Attitude And Behaviour


Attitudes are beliefs/feelings that predispose our reactions to x (objects/people/events). They can be positively or negatively 'valenced' by:

  • our affect (how x makes us feel)
  • our behaviour (what we would do with x)
  • our cognition (what we think about x)

Factors in an Attitude

Attitude Strength

The durability/impact of an impact attitude is determined by a number of factors

  • Influenced by attitude importance
    • Personal relevance of attitude (i.e. do you see you the attitude as defining you)
  • Influenced by attitude accessibility
    • How often does the attitude come to mind (e.g anti-smoking might come to mind every time you see a cigarette butt).

Explicitness of Attitude

  • Explicit/Conscious Attitudes
    • Attitudes we acknowledge and are aware of
  • Implicit/Subconscious Attitudes
    • Attitudes that regulate behaviour unconsciously and automatically

Testing Implicit Attitudes

John Bargh did an experiment to study priming implicit behaviour, to see if we could bring out an expected behaviour.

Study: Participants (various ages) did a wordsearch with a lot of elderly-focussed words (e.g. age/old/cane/elderly). Participants were then shown the lift to leave, and their walk to the lift subtly timed.

Bargh found that participants who did this wordsearch (and had their believe about the elderly activated) walked slower than their non-primed counterparts. Participants were unaware of this speed difference.

Cognitive Complexity

The intricacy of our thoughts about our attitude towards an object (thoughts about an attitudinal object) affect the strength.

Tetlock (1989) found that politicians with an extreme viewpoint on an issue (strong left/right) had less attitudinal complexity than moderate politicians.

Attitudinal Ambivalence

The extent to which an attitudinal object is associated with conflicting responses - e.g. you love the effect of beer but hate the hangover.

This is emphasised with complex attitudes.


How internally consistent an attitude is (particularly cognitive/evaluative components) effects how strong it is.

Beliefs and feelings comprising an attitude frequently develop separately and change independently.

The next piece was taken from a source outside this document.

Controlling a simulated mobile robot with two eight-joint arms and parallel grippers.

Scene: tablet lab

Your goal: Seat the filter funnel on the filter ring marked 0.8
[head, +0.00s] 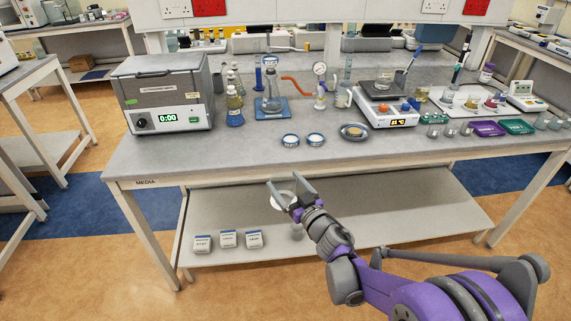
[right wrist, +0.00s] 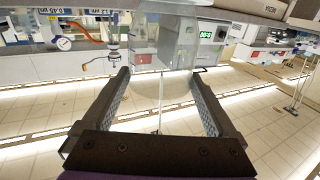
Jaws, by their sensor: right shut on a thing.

E.g., smokers’ knowledge about effects of smoking (educated early that it's bad for you) vs. feelings about smoking (gradually develop into liking it).

When Attitude Determines Behaviour

We think that attitude determines behaviour. For instance if we like doing x we will do x. However this only happens in the following situations:

  1. When there are minimal social pressures/outside influences
  2. When the attitude is specifically relevant to the behaviour (e.g. liking jogging means you'll jog, liking exercise doesn't necessarily)
  3. When we are explicitly aware of the attitude
  4. When the attitude is shared/endorsed by (important) others
  5. When the attitude is shaped by a (strong) personal experience

When Behaviour Determines Attitude

Minor Behaviours

Wells & Petty (1980) asked participants to either move head or vertical whilst listening to a radio editorial, and then asked how much they agreed with it. The nodding group agreed more than the headshaking group.

Cognitive Dissonance

Cognitive dissonance is the discomfort experienced when holding conflicting beliefs - we need our attitudes to be consistent with our behaviours.

Because we can't change our past behaviour, we tend to change our attitude about a past event. E.g. being paid $1 f or $20 or a boring task, and then endorsing the task, the $1 participant will say they had more fun (because why else would they do the task?).